Il 18 aprile segna una data spartiacque anche per la città di Genova, sponda blucerchiata: la Sampdoria. La squadra ligure vinse il suo primo, e finora unico, titolo europeo il 9 maggio 1990 a Göteborg. Finale combattuta e bellissima quella contro l’Anderlecht: 2-0 ai supplementari grazie alla doppietta di Vialli.

Questo successo storico fu l’antipasto del primo Scudetto blucerchiato, vinto nel 1991 (sempre nel segno della coppia Mancini-Vialli). Ciliegina sulla torta di quel periodo florido la finale di Coppa dei Campioni persa nel 1992 contro il Barcellona (1-0, punizione di Koeman ai supplementari).

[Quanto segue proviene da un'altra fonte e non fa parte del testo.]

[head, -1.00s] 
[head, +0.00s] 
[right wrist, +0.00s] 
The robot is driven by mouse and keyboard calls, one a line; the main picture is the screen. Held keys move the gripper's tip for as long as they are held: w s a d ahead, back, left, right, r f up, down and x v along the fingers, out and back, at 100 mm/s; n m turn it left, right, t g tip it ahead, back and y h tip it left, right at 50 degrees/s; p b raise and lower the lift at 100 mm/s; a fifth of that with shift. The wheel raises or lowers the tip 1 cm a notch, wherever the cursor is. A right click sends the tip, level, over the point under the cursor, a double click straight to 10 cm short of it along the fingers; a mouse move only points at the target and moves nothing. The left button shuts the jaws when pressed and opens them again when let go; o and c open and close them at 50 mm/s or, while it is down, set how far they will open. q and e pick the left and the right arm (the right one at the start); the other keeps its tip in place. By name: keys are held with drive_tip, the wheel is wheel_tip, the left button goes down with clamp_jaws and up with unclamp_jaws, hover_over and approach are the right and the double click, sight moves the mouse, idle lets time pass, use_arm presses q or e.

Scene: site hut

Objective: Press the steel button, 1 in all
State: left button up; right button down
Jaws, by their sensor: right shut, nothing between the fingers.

Il camino trionfale iniziò con la doppia vittoria contro i norvegesi del Brann (2-0 e 1-0), proseguita con le eliminazioni di Borussia Dortmund (1-1 e 2-0), Grasshoppers (2-0 e 2-1) e Monaco (2-2 e 2-0).

Una coppa (Uefa) per due

E per ultima venne la Coppa Uefa, con ben due squadre italiane a contendersela: la Juventus e la Fiorentina. L’unica finale ad essere giocata tramite andata e ritorno andò alla Juventus. La Vecchia Signora vinse la Coppa Uefa battendo 3-1 la Fiorentina il 2 maggio e pareggiando 0-0 il 16 maggio.

Un grandissimo risultato che, in qualche modo, mitigava l’inizio di stagione tragico dopo la scomparsa di Gaetano Scirea. Il difensore bianconero, ci lasciava 3 settembre ‘89, vittima di un incidente d’auto in Polonia, a Babsk.

La Juventus di Dino Zoff fu trascinata dai gol di Totò Schillaci. La Viola dalle giocate di Roberto Baggio, preludio di quanto sarebbe poi successo in Nazionale al Mondiale di casa. La Juventus eliminò i polacchi del Gornik Zabrze (1-0 e 4-2), i francesi del Psg (1-0 e 2-1), i tedeschi del Karl-Marx-Stadt (2-1 e 1-0), dell’Amburgo (2-0 e ko per 2-1) e del Colonia (3-2 e 0-0). Mentre, la Fiorentina vinse contro Atletico Madrid (ai rigori), Sochaux (0-0 e 1-1 in trasferta), Dinamo Kiev (1-0 e 0-0), Auxerre (doppio 1-0) e Werder Brema (1-1 in Germania e 0-0 a Firenze).

Apoteosi del calcio italiano

Un’annata, quella del 1990, meravigliosa con le Coppe Europee finite sotto l’egida dei club di Serie A. Momenti indimenticabili per il nostro calcio, che meritano e dovrebbero capitare più spesso.